Dataset records
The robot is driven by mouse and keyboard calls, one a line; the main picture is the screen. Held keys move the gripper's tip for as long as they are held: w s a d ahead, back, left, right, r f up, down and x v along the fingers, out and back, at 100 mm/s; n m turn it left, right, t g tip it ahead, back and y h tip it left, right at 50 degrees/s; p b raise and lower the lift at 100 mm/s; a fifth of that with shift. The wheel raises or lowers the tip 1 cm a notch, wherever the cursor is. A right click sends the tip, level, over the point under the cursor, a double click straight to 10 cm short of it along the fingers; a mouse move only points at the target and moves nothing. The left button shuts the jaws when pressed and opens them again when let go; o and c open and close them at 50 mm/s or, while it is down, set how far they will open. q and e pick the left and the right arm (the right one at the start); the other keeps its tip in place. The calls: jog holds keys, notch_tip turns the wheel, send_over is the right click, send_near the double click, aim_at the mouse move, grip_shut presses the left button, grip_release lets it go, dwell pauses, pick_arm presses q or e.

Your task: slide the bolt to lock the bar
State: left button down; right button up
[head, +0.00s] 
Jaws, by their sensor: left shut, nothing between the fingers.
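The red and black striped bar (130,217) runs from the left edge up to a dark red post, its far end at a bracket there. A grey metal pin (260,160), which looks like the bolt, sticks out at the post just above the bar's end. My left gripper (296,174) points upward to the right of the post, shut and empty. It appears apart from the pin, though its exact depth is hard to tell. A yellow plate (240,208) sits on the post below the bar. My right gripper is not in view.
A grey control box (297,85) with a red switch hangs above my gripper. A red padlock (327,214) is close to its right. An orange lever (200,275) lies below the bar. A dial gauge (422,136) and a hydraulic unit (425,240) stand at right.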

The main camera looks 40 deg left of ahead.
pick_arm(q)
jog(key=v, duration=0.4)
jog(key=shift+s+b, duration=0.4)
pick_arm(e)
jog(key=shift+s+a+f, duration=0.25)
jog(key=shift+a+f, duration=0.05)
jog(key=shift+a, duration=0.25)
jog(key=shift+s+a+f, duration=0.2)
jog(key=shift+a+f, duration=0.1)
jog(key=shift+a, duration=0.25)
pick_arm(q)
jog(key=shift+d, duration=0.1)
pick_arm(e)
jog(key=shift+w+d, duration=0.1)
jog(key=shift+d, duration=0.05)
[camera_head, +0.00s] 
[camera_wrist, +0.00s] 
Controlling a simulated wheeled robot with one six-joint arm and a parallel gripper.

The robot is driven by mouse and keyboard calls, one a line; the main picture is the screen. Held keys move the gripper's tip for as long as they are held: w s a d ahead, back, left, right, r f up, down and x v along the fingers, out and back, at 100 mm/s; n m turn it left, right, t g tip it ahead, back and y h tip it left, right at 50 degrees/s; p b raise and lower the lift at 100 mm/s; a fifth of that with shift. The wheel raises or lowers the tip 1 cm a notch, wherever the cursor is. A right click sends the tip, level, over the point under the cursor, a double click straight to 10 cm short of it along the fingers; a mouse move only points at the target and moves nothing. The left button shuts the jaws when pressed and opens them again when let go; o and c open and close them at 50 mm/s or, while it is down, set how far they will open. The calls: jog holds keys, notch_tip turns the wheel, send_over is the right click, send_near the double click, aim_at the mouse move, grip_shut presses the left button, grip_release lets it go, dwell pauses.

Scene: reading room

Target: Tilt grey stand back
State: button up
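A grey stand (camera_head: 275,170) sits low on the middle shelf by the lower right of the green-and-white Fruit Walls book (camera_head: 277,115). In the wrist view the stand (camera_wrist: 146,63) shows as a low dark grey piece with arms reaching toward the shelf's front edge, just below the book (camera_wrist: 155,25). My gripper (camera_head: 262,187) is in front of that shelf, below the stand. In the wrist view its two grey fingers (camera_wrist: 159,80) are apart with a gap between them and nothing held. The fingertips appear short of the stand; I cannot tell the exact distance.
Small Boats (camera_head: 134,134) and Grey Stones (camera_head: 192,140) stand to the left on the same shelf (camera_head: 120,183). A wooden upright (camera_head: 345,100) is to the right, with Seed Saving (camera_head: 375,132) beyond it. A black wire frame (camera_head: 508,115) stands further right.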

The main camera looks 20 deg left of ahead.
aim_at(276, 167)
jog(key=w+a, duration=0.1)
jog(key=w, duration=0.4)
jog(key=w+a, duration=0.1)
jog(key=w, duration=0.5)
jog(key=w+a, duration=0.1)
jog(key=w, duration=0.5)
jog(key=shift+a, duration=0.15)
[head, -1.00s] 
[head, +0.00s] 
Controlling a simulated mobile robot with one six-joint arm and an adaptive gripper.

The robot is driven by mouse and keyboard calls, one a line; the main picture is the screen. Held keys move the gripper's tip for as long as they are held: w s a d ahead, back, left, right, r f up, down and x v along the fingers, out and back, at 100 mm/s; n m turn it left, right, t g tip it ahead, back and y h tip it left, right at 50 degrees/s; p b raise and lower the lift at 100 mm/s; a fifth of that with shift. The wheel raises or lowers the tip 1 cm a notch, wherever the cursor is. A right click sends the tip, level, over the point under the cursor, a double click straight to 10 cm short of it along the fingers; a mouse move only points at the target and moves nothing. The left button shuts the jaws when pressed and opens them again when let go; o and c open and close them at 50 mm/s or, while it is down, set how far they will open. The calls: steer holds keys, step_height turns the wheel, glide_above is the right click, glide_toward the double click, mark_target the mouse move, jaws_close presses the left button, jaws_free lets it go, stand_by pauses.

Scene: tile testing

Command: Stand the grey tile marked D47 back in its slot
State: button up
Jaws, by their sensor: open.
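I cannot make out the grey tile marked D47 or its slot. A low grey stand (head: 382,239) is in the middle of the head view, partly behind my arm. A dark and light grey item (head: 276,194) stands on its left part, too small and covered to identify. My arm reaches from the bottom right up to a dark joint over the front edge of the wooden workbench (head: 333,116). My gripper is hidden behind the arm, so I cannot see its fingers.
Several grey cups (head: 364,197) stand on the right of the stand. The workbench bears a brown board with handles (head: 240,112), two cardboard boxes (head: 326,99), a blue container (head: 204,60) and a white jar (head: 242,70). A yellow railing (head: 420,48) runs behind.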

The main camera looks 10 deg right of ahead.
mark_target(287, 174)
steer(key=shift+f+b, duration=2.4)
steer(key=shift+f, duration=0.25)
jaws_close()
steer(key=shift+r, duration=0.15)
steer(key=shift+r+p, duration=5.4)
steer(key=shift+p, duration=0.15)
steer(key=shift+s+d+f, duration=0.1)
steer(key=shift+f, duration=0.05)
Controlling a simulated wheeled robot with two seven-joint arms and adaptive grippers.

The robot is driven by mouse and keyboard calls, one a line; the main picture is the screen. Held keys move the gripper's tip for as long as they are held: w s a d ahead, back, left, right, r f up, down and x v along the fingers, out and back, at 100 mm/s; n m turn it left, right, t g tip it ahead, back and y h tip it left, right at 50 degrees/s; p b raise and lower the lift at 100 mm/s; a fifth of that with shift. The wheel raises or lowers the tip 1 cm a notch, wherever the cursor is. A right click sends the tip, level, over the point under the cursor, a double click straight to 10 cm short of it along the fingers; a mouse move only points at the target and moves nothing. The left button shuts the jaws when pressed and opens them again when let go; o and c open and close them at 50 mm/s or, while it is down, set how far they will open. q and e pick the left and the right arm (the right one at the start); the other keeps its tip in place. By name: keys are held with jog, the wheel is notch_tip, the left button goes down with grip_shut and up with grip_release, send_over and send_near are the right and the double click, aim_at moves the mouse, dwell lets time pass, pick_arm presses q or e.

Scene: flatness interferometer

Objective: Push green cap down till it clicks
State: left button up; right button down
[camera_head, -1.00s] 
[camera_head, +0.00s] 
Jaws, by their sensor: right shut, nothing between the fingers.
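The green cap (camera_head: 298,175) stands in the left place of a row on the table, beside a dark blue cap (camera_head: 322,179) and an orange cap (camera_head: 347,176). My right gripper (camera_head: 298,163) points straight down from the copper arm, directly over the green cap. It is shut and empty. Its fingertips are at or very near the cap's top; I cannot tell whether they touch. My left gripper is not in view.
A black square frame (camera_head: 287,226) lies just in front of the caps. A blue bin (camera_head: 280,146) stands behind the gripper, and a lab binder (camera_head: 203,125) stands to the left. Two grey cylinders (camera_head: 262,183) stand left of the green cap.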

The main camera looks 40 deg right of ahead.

Task requirements
Show the lines from the data above that contain the string "wheeled".

Problem solution
Controlling a simulated wheeled robot with one six-joint arm and a parallel gripper.
Controlling a simulated wheeled robot with two seven-joint arms and adaptive grippers.

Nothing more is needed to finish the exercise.